Borough Market to Launch New Sustainable Dining Space

Borough Market is to celebrate 21 years as a world-class food destination by launching a brand new sustainable dining space this autumn

Lead image: AC Manley /

Borough Market, London’s oldest food market, has undergone a number of transformations over its 1,000 years, but the next chapter in its history should mean you finally have somewhere to sit and enjoy your delicious foodie finds – hurrah!

The market is said to date back all the way to the year 1,014, so a little shape-shifting was of course inevitable. But since establishing itself as a retail market and important international food destination 21 years ago, the market is celebrating its coming of age with a brand new look and seated dining space.

Launching during the week commencing 11 November 2019, the next stage in Borough Market’s evolution will see more than 20 new traders opening in an expanded produce zone, and the arrival of The Borough Market Kitchen – a communal dining space serving up delicious hot and cold dishes from 20 stands, all prepared with fresh ingredients sourced from the market’s traders.

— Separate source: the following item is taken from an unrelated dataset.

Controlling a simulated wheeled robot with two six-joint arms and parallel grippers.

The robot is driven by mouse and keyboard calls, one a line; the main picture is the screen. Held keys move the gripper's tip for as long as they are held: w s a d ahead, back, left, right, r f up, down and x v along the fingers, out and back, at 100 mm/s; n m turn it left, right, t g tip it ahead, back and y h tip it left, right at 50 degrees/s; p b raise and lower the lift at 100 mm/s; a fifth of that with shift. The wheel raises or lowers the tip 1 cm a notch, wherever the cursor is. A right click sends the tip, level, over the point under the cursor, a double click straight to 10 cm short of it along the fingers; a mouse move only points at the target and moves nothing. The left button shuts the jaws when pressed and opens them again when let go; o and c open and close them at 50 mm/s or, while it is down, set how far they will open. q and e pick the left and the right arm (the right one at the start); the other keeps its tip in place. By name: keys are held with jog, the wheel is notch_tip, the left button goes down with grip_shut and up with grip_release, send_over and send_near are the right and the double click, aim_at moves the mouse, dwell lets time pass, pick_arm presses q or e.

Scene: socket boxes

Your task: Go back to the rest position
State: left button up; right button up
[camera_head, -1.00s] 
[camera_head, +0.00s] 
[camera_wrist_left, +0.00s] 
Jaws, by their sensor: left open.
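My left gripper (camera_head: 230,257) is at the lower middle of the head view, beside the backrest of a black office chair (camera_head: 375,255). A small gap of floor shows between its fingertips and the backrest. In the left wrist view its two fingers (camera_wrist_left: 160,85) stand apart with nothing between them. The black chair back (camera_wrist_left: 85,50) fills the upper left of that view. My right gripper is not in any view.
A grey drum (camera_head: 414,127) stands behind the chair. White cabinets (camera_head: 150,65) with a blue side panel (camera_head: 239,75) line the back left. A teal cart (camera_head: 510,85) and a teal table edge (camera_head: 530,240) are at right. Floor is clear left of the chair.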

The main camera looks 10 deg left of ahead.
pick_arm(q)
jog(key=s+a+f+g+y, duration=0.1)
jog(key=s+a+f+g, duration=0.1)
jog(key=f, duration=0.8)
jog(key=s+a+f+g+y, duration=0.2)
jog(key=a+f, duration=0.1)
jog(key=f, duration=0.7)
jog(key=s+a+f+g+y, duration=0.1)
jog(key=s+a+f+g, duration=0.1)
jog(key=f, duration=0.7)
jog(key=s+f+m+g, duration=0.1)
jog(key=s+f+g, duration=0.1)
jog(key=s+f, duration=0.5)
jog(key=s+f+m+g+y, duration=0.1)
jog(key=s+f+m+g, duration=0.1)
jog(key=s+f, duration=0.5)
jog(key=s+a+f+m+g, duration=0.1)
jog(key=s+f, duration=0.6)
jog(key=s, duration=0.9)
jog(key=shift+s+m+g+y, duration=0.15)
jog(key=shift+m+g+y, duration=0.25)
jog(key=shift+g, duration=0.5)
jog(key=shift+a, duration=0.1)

Borough Market has long been a place for London locals and visitors alike to connect together over a love of great food, and it will now be even easier to find what you’re looking for.

Fresh, seasonal produce remains at the heart of Borough Market, and the expanded produce zone will mean you can shop the best fruit, vegetables, meat, fish, dairy and baked goods from expert traders. An exciting range of new and existing traders will move into the Green Market area, as well as maintaining their current location at Three Crown Square.

The new Borough Market Kitchen will mean you can grab a seat at communal tables to enjoy street food from some of London’s best, including Singaporean street food from Mei Mei by Elizabeth Haigh, Iraqi food from JUMA Kitchen, San Sebastian pintxos from Mimo and Brindisa Kitchen’s much-loved Spanish classics.

‘Continuing Borough Market’s commitment to sustainability, The Borough Market Kitchen will be entirely single use plastic-free, with tables and seating constructed from recycled materials’

Plus, continuing Borough Market’s commitment to sustainability, The Borough Market Kitchen will be entirely single use plastic-free, with tables and seating constructed from recycled materials.

Borough Market, which was predominantly a wholesale market for many years, was reborn in its current form in 1998, when pioneering traders such as Turnips, Brindisa and Neal’s Yard Dairy started to sell their produce directly to the public, cementing the market as an iconic food destination that brought tourists and locals alike flocking.

The last significant upgrade to Borough Market was the opening of the glazed Market Hall on Borough High Street back in 2013, as part of works to accommodate the new Thameslink line running through London Bridge.

The Market Hall – which does have seating areas, although you’ll be lucky to bag one on the weekend – also functions as a demo kitchen, an orchard growing hops, fruits, flowers and herbs, and community event space. It’s also won a number of Green Flag Community Awards, which recognise high quality green spaces.

The Borough Market Kitchen will be open 10am-5pm from Mon-Thurs & Sat, and 10am-6pm on Friday, and will be located in Jubilee Place, the market’s current wholesale area. Once the kitchen closes for the day, Jubilee Place will revert back to wholesale operations.

‘Borough Market believes that food is for sharing: through creating dishes by professional chefs and home cooks; through exchanging ideas with expert traders and producers; or by simply meeting with others to enjoy eating together and creating memorable moments,’ said Darren Henaghan, Managing Director of Borough Market.

‘The last 21 years in our 1,000 year history has seen us move from wholesale to becoming a world-class public food destination, and it’s fitting that we celebrate our modern coming of age by expanding what we do best – fresh produce, expertly sourced and shared in a vibrant communal atmosphere.’